The shift: I stopped asking for motivation first

I used to ask myself, Do I feel like getting up? And on those mornings, the answer was almost always no. So I started asking a different question—one that didn’t require inspiration: What’s the smallest true step I can take from here? Not the step that proves I have my life together, and not the step that earns a gold star—just the next honest movement.

Sometimes it was almost embarrassingly small: sit up. That’s it. Sit up. Sometimes it was feet on the floor. Sometimes it was standing long enough to open the curtain. Sometimes it was walking to the bathroom and splashing water on my face, even if I felt nothing.

I let the first step be simple enough that even the fog couldn’t argue too hard.

And slowly, something changed. Not the depression, exactly—not right away. But my relationship with the morning. I stopped treating my lack of motivation like a verdict and started treating it like information: today needs gentleness, today needs smaller steps, today needs me to be on my own side.

What helped me keep going when motivation wasn’t available

There are three things that helped the most. I still come back to them, not as rules, more like gentle guides or reminders.

1) Make it smaller than your pride wants

On heavy mornings, my mind tries to jump ahead to the whole day: all the things I’m not doing, all the ways I’m behind, all the energy I don’t have. That mental leap makes the bed feel even heavier—like I’m not just standing up, I’m supposed to carry an entire life on my back before breakfast.

So I stopped aiming for “the day” and started aiming for the next tiny move. Sit up → feet down → stand. When I could, I’d add one more: open the curtain, drink water, put something warm in my body. It became a quiet staircase.

And I learned something important: small doesn’t mean meaningless. Small is still movement. Small is still devotion. Small is still a way of saying, I’m here. And some mornings, being here is everything.

2) Keep one promise, not ten

When I was struggling, I used to try to fix it by doing more. I’d make a plan, a new routine, a whole list of “starting tomorrow.” Then I’d wake up depressed and the list would feel like punishment. It was the road to disappointment every single time.

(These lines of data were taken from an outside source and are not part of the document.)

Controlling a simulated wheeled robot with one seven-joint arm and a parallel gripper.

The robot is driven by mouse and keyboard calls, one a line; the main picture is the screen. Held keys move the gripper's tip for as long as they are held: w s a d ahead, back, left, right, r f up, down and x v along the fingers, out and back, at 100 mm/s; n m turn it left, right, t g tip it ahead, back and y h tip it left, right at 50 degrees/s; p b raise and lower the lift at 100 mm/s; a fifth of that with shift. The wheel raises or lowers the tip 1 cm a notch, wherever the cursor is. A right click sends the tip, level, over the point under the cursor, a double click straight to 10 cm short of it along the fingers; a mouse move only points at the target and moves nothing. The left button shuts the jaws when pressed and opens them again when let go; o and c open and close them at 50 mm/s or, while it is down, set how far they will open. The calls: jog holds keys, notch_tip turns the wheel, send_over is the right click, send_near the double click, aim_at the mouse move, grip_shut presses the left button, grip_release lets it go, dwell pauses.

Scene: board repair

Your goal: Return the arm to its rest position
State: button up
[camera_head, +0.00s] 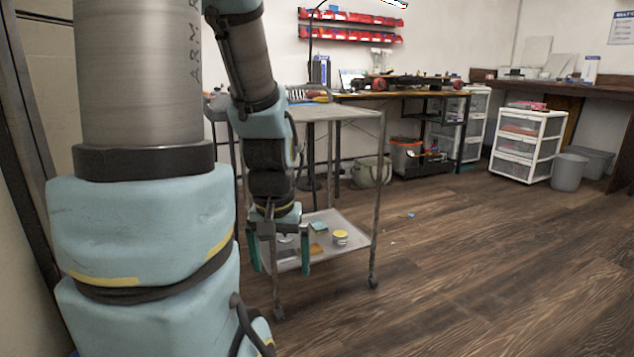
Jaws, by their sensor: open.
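My gripper (280,258) hangs from my arm left of the middle of the view, pointing down. Its two green fingers are apart, and I see nothing held between them. It shows in front of a metal cart (347,114); how far it is from the cart is hard to tell. My arm covers much of the left side of the view and hides the cart's left part.
The cart's lower shelf (352,243) carries a yellow-lidded jar (340,237) and small items. Behind stand a workbench (400,95), a bucket (371,171), a white drawer unit (528,145) and a grey bin (568,172). The wooden floor (480,270) at right is mostly clear.

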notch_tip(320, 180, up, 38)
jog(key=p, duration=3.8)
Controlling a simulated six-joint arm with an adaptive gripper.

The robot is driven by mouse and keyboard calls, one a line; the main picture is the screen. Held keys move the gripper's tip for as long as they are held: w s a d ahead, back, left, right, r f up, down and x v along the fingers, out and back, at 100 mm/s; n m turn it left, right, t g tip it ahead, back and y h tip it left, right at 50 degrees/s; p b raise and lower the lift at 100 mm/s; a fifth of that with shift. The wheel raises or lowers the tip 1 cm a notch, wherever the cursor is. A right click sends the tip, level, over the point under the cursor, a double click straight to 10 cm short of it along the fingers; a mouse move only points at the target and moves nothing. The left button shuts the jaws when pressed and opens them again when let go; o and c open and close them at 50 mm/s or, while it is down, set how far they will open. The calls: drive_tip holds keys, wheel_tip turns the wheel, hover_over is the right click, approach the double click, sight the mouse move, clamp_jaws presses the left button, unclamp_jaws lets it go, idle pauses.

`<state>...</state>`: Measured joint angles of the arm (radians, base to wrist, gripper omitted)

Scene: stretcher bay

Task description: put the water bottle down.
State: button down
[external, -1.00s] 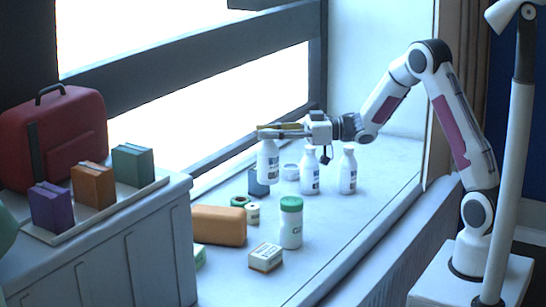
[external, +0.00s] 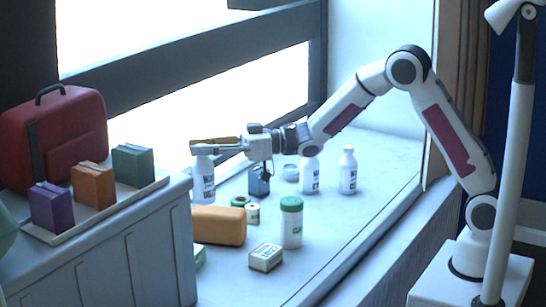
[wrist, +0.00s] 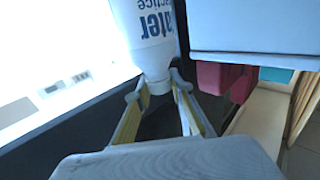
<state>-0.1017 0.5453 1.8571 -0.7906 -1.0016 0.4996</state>
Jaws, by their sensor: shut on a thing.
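The white water bottle (external: 203,182) with blue lettering is held at its neck by my gripper (external: 204,147), at the left end of the window sill beside the grey cabinet. It looks upright; I cannot tell whether its base touches the sill. In the wrist view the bottle (wrist: 150,28) fills the top middle, its lettering upside down, and my gripper's two fingers (wrist: 160,88) close around its neck. Its base is out of that view. Two similar white bottles stand further right on the sill, one (external: 309,176) nearer and one (external: 348,170) beyond it.
An orange block (external: 219,226), a green-capped bottle (external: 291,224), a small box (external: 266,257), a blue item (external: 259,181) and small rolls (external: 252,213) crowd the sill. The cabinet (external: 100,255) bears a red case (external: 75,140) and coloured boxes. The sill's right end is clear.

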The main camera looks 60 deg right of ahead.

So I began choosing one promise. Just one tiny little promise. Something almost laughably doable: I will get out of bed before I decide how I feel. Or: I will stand up and open the curtain. Or: I will play one song. I can stay in bed until it’s over—but when it ends, I sit up.

One promise became a thread: thin, yes, but strong. Because I wasn’t trying to overhaul my life anymore. I was trying not to abandon myself. And there’s a big difference between those two.

3) Let your reasons be tender

I used to think I needed big reasons to keep going—a powerful mission, a dramatic breakthrough, a comeback story. But on the mornings I’m talking about, big reasons feel too far away or too hard to reach.

What kept me moving was softer than that. I got up because I wanted to stay in relationship with my life. I got up because I didn’t want fear making all my decisions. I got up because some small part of me still believed the fog wasn’t the full truth.

Sometimes my reason was as simple as wanting to see the light change in the window. Sometimes it was wanting to feed myself something warm. Sometimes it was wanting to prove—quietly, gently—to my own nervous system that I could take one step without collapsing.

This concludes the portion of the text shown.